This sort of ‘surveillant society’ critique seems especially apt in a post-9/11 world where closed-circuit televisions (CCTVs) monitor spaces at the street level while satellite technologies do the same from the sky. Yet at the other end one does not have to look too far to find a more hopeful, tone that focuses on the alternative uses to which GST can be put. As Klinkenberg argues, critical social theorists need to engage rather than simply repudiate GSTs. He then points to several recent developments along those lines, including a more socially responsible and involved approach on the part of advocates of GIS that opens up a previously perceived “single official reading” (2007, p. 351, quoting Hoeschele, 2000, 296), as well as to the increasing democratization of GSTs in the form of participatory approaches that places technology in the hands of the many instead of the few (Elwood, 2006).

These seemingly opposed yet still critical stances toward GSTs can be found throughout geography, whether under the name of GIS and society (GISoc), critical cartography, public participation GIS (PPGIS), or participatory GIS (PGIS) (Sieber, 2006). For it is in this literature that one finds the structural moments that underpin critiques of technology: where the military-industrial complex is positioned against well-meaning, progressive social theorists of technology and their diverse, now GIS-equipped publics aiming to expose, through mapping and spatial analysis, legacies of local socio-environmental degradation. Our aim in this paper is to complicate this fear-hope dialectic in critical studies of geospatial technology. Our purpose is not to deride this oppositional formation, and indeed our own perspective is derived from it and therefore is marked by this same binary. Rather, we hope to uncover an alternative view through Benjamin, one suggested by his open-ended, practice-based approach to epistemological and political shifts accompanying the rise of a new, ground-breaking technology.

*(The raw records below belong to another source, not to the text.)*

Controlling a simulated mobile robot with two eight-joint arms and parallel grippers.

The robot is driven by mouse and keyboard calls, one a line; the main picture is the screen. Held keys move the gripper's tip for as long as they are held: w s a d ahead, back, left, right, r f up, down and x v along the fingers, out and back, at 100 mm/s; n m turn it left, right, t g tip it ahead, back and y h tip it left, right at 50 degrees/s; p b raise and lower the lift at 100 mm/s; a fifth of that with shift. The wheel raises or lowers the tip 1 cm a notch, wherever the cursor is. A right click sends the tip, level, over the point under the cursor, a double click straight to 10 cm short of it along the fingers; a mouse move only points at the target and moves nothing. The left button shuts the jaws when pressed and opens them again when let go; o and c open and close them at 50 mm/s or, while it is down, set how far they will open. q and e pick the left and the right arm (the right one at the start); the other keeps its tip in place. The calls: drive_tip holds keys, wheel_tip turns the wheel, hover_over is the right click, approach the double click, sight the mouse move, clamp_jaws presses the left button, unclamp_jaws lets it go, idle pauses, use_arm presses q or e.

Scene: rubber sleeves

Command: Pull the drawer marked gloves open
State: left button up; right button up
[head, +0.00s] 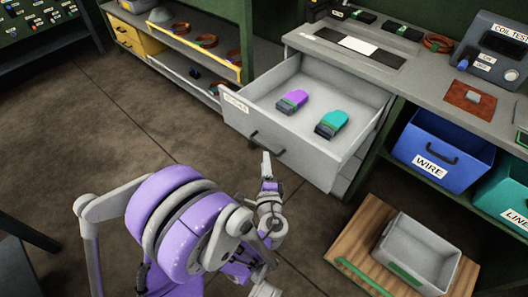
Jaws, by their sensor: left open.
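The drawer (284,152) stands pulled out from under the grey workbench. A white label sits on its left front corner, seen at a steep angle and hard to read. A dark handle (264,144) is on its front. Inside lie a purple rubber sleeve (292,101) and a teal rubber sleeve (332,124), apart from each other. My left gripper (266,160) is open just below the handle, in front of the drawer face. Whether it touches the handle I cannot tell. My right gripper is out of view.
A blue bin (436,155) marked WIRE and a teal bin (503,200) sit on the shelf at right. A grey tray (418,252) rests on a wooden board (352,244) at lower right. The floor (110,125) at left is clear.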

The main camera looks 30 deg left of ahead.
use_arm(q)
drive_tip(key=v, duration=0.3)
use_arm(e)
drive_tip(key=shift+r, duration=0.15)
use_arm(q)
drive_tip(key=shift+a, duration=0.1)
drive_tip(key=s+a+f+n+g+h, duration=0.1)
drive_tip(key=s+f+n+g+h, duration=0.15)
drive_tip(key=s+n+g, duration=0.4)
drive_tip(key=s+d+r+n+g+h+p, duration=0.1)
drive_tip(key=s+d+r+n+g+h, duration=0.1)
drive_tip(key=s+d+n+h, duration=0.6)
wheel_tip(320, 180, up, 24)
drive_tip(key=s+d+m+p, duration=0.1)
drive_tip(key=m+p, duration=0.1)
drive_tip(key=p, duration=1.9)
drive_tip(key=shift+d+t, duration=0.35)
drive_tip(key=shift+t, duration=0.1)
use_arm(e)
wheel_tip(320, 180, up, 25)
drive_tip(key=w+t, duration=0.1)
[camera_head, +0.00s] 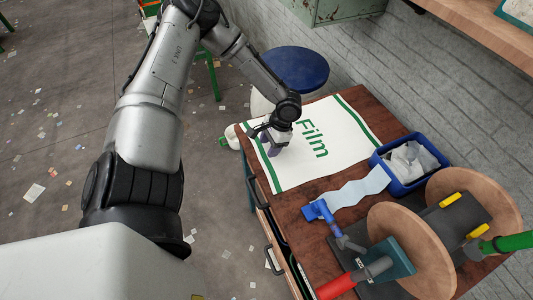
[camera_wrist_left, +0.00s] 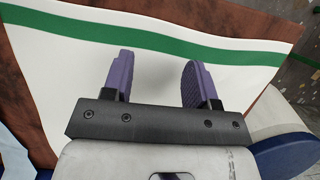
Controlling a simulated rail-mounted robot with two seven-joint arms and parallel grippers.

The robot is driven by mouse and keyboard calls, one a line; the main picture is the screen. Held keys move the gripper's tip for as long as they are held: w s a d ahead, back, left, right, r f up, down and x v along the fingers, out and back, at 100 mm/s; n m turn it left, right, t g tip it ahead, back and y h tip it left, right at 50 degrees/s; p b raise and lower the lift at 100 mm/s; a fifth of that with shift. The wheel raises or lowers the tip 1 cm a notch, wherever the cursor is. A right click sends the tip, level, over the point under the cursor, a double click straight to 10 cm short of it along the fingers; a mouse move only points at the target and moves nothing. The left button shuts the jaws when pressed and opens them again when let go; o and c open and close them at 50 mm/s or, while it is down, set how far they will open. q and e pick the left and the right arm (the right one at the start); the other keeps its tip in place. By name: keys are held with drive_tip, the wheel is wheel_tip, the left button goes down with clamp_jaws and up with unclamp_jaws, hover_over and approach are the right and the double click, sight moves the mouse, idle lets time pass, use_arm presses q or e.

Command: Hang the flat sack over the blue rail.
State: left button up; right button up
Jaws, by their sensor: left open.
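The flat sack (camera_head: 330,127) is white with green end bands and the word "Film". It lies spread flat on the brown tabletop. My left gripper (camera_head: 270,146) is over the sack's left part, near the left green band. In the left wrist view its two purple fingers (camera_wrist_left: 158,80) stand apart with the white cloth of the sack (camera_wrist_left: 60,75) beneath and between them. The green band runs just beyond the fingertips. I cannot tell whether the fingers touch the cloth. I cannot make out a blue rail in either view. My right gripper is not in view.
A blue bin (camera_head: 405,182) with crumpled white material stands at the table's right. A blue stool (camera_head: 295,68) is behind the table.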

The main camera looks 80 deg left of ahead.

In order to develop this potential, we align Benjamin’s emphasis on the indeterminacy of technology with Friedrich Nietzsche’s reading of Greek tragedy, wherein the rigid criticality of Apollonian determinations – either surveillance or resistance – is counterpoised to the un-tethered openness of Dionysian uncertainty. In short, we read both dread and hope as a dialectical pairing within a pre-coded Apollonian worldview, while posing in a Dionysian alternative a minor political theory (Katz, 1996) that is never foreclosed but is, rather, vigilant to the immanence of technology-in-use. Our focus is on a relatively new GST: Google Earth. Here we respond directly to recent works that have already and will doubtless continue to read Google Earth as an Apollonian entity composed of control, order, and calculation, as well as to those who have celebrated its utility in democratizing mapping practices. Again, it is not so much that these choices are ‘wrong’, but that they are limiting, two parts of a sobering, recursive yin and yang that elides the extent to which Google Earth is also a Dionysian entity, that is, the projection of an uncertain orb spangled with vertiginous paranoia, frenzied navigation, jubilatory dissolution, and intoxicating giddiness. We argue that Apollonian interpretations (to resist or play ball), when unleashed on Google Earth, will not only risk truncating our theorizations about how it is actually used in various ways and different contexts, but will reproduce a one-dimensional, softcore politics and conservative reading of technology that can be traced back (at least) to the writings of the Frankfurt School. By integrating Dionysus with Benjamin, Adorno’s pen pal for more than a decade (Benjamin and Adorno, 2003), we aim to ‘go beyond Apollo and Adorno’.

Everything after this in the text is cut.